[Start]

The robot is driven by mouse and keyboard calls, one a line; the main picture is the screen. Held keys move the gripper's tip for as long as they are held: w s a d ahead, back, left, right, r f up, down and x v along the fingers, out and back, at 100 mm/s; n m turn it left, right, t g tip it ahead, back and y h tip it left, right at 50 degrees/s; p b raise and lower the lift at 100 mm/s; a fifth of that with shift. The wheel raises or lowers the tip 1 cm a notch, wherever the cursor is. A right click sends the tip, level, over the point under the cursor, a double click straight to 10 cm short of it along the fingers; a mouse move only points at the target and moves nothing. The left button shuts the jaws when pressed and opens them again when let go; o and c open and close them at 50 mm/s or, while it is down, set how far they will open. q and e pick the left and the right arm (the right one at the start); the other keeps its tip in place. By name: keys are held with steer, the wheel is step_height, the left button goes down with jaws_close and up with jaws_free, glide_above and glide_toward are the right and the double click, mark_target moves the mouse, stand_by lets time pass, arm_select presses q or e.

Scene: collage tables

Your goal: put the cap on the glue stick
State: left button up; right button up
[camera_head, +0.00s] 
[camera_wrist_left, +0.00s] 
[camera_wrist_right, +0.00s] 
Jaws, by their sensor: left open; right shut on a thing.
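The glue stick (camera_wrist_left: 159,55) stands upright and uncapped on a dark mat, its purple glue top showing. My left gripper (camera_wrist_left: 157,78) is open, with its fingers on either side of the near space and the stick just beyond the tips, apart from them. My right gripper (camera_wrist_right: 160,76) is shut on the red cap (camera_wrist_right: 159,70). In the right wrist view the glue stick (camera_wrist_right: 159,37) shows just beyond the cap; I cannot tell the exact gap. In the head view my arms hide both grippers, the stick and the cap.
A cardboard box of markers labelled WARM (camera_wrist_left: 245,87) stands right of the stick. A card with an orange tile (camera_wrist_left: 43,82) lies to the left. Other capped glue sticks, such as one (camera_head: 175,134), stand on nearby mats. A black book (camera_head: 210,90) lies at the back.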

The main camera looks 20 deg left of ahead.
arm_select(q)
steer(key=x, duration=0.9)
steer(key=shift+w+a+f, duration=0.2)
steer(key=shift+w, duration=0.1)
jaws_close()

[End]
[Start]

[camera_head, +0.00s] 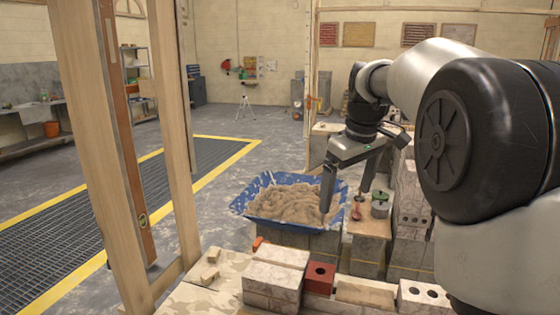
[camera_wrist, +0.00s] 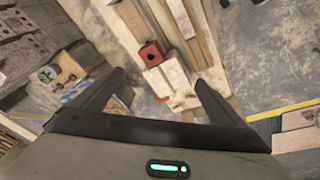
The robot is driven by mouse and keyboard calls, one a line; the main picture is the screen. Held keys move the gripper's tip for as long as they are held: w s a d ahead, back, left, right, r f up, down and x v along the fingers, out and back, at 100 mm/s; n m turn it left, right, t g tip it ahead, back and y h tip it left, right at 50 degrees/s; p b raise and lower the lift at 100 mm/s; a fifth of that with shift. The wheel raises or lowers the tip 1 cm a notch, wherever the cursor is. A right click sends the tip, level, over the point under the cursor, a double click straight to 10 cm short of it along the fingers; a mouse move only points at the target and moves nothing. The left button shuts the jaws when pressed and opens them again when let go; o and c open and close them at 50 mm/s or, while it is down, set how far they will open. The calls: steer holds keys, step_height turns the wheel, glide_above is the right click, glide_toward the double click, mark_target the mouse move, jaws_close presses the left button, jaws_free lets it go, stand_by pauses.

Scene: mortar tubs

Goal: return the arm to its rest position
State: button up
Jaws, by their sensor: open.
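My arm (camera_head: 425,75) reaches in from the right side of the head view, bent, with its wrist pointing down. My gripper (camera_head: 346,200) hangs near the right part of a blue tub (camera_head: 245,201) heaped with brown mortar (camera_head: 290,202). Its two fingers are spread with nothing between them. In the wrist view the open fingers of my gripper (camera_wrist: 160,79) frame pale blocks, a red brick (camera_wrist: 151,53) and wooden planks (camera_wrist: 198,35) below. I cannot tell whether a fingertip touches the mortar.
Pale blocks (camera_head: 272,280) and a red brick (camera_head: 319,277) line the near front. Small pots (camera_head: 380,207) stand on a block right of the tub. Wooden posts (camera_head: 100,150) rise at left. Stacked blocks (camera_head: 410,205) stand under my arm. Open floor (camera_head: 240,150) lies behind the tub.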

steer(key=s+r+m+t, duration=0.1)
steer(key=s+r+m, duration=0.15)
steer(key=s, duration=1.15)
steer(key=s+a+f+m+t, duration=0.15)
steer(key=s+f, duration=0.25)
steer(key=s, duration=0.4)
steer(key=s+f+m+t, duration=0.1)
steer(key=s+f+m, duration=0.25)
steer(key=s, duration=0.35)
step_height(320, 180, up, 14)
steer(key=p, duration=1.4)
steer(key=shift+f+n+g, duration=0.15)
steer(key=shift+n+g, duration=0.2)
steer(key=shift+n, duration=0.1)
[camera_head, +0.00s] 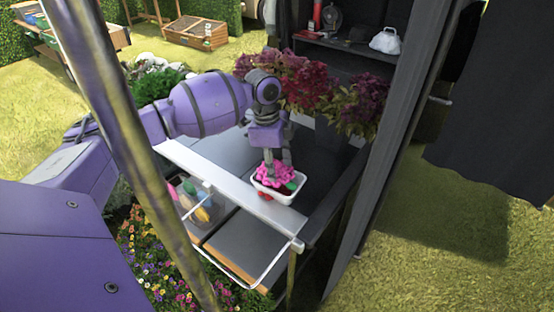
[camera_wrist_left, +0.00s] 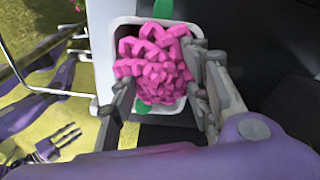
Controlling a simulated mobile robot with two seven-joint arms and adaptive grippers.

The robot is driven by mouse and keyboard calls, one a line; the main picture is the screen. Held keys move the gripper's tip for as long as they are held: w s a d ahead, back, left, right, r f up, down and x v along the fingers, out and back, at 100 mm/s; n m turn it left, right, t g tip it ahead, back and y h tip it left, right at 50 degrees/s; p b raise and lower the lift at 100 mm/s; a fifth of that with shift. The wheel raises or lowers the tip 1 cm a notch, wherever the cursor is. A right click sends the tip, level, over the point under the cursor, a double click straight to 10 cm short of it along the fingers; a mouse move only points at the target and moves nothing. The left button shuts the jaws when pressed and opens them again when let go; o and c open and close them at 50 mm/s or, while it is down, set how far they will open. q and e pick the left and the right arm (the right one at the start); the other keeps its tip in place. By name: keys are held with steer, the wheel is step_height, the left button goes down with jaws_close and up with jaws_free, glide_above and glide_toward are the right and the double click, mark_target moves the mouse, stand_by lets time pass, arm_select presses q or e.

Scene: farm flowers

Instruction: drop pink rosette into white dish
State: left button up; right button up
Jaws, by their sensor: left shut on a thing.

[End]

TASK DESCRIPTION: Go up to the line with "[camera_wrist, +0.00s]" and retype exactly from there through the line with "State: button up". Leave out pictures.

RESULT FOR THIS EXERCISE:
[camera_wrist, +0.00s] 
The robot is driven by mouse and keyboard calls, one a line; the main picture is the screen. Held keys move the gripper's tip for as long as they are held: w s a d ahead, back, left, right, r f up, down and x v along the fingers, out and back, at 100 mm/s; n m turn it left, right, t g tip it ahead, back and y h tip it left, right at 50 degrees/s; p b raise and lower the lift at 100 mm/s; a fifth of that with shift. The wheel raises or lowers the tip 1 cm a notch, wherever the cursor is. A right click sends the tip, level, over the point under the cursor, a double click straight to 10 cm short of it along the fingers; a mouse move only points at the target and moves nothing. The left button shuts the jaws when pressed and opens them again when let go; o and c open and close them at 50 mm/s or, while it is down, set how far they will open. The calls: steer holds keys, step_height turns the wheel, glide_above is the right click, glide_toward the double click, mark_target the mouse move, jaws_close presses the left button, jaws_free lets it go, stand_by pauses.

Scene: mortar tubs

Goal: return the arm to its rest position
State: button up

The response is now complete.